Младший лейтенант Такасима и его авангардное отделение наткнулись на советский патруль. Такасима попытался ответить на окрик часового по–русски, но в ответ раздались выстрелы. Авангарду пришлось рассеяться, и лишь немногие потом смогли соединиться с основной колонной.

Большая часть колонны достигла высот Кому, в 3500 м северо–восточнее высоты 742, но высоты были заняты советскими войсками. Около 6:00 произошла перестрелка, еще больше дезорганизовав колонну, и связь с майором Кадзикавой пропала. К счастью и главные силы колонны и отставшие повернули на запад, и вскоре смогли соединиться. При отступлении японцы наткнулись на советский патруль, но смогли отогнать его и даже взяли одного пленного.

Старший рядовой, укрывшийся в воронке, увидел, что в нее заглядывает советский солдат. Японец быстро схватил противника за шиворот и втащил в воронку, где бил, пока тот не потерял сознание. Потом японский солдат связал пленному руки ремешками от фляги и притащил свою добычу на японские позиции[145].

Используя естественные укрытия, чтобы избежать обнаружения, остатки батальона к полудню добрались до высоты 739 и, спустя еще два часа, японские разведчики обнаружили подразделения 71‑го полка. Размахивая японским флагом, чтобы их не приняли за противника, солдаты батальона присоединились к 71‑му полку. Но советские танки обошли и 71‑й полк, и солдатам Кадзикавы надо было отступать дальше.

Разведывательный патруль доложил, что была слышна перестрелка поблизости от понтонного моста через реку Хольстен, там, где батальон собирался переправляться. Разведчики, направленные туда для выяснения обстановки, пропали без вести. Авангардное отделение, пулеметные расчеты и последние уцелевшие артиллеристы батальона погибли в бою с советскими танками, охранявшими понтонный мост. Когда противнику стало известно о попытке прорыва японцев, советская артиллерия обстреляла их позиции, убив и ранив еще нескольких солдат.

Когда позиция батальона стала полностью непригодна к обороне, майор Кадзикава ночью предпринял еще одну попытку прорыва. Солдаты шли тремя колоннами, авангард возглавлял сам Кадзикава. Около 22:00 японцы наткнулись на сломанный советский грузовик и застрелили четырех вражеских солдат, охранявших его. В грузовике оказались мясные консервы и сухари, и измученные голодом японские солдаты смогли подкрепиться перед дальнейшим отступлением[146].

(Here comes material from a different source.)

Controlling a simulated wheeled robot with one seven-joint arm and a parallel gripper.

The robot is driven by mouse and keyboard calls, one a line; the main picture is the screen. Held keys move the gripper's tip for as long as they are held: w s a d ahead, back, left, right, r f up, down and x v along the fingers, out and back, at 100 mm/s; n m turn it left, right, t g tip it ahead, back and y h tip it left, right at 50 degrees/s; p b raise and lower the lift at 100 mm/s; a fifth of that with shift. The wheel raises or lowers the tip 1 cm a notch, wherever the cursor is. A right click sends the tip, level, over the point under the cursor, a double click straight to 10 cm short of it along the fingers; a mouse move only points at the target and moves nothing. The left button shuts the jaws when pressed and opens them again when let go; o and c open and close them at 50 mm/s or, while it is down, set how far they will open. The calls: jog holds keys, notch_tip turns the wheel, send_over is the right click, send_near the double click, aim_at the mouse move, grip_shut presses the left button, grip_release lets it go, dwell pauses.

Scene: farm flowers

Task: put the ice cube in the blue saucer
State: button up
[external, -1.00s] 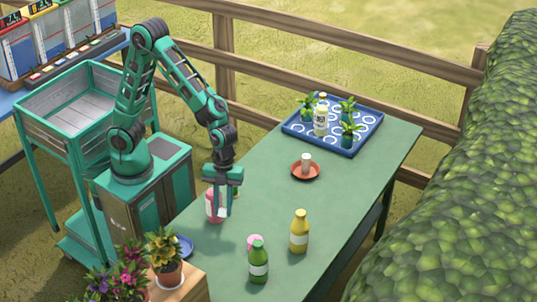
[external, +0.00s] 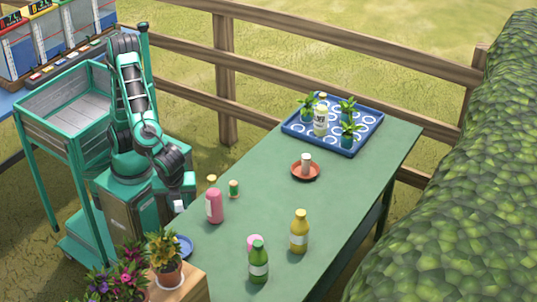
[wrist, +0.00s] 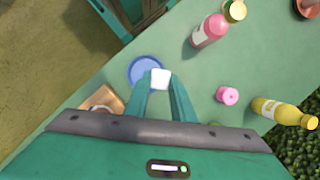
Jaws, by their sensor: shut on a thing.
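The ice cube is a small white block (external: 179,206), held at the tips of my gripper (external: 180,199). In the wrist view the ice cube (wrist: 160,79) sits between the fingertips of my gripper (wrist: 158,84), which is shut on it. The blue saucer (external: 184,246) lies on the near-left end of the green table, partly hidden by the potted plant in the external view. In the wrist view the blue saucer (wrist: 136,68) shows just beyond and left of the cube, which overlaps its right edge in the picture. The cube is held above the table, apart from the saucer.
A pink bottle (external: 214,207) stands right of my gripper, with a small green jar (external: 234,189) behind it. A pink item (external: 255,241), green bottle (external: 258,264) and yellow bottle (external: 300,233) stand farther right. Potted flowers (external: 165,258) flank the saucer. An orange saucer (external: 305,172) stands mid-table.

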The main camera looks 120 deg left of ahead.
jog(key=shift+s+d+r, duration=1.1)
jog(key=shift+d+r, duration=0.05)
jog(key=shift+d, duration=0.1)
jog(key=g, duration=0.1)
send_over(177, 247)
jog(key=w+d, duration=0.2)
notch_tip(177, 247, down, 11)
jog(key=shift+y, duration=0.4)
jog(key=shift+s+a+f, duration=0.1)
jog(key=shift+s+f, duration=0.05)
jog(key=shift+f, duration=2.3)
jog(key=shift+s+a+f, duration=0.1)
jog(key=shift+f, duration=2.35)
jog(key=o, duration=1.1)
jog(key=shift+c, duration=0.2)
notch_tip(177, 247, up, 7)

Когда японцы достигли южного берега реки Хольстен, казалось, что советские танки и пехота были повсюду. Солдаты Кадзикавы потратили много драгоценного времени, пытаясь найти свободный участок между вражескими патрулями, но так и не нашли. В 1:30 28 августа советские танки окружили их и периодически вели огонь в их направлении. Ждать наступления дня означало неминуемую гибель, и Кадзикава приказал двигаться к реке.

Вражеские танки, очевидно, обнаружили движение и вместе с пехотой открыли сильный огонь в темноте, надеясь попасть во что–то. Японцы, ориентируясь по звездам, смогли удачно проскользнуть в разрыв между патрулями, и направились дальше на восток. Японцы полагали, что пересекли реку (очевидно, они обошли болото и затопленные участки, граничившие с южным берегом Хольстена). Батальону снова повезло — наконец они встретили колонну японских грузовиков из 25‑го пехотного полка. В конце концов, они вырвались из советского окружения.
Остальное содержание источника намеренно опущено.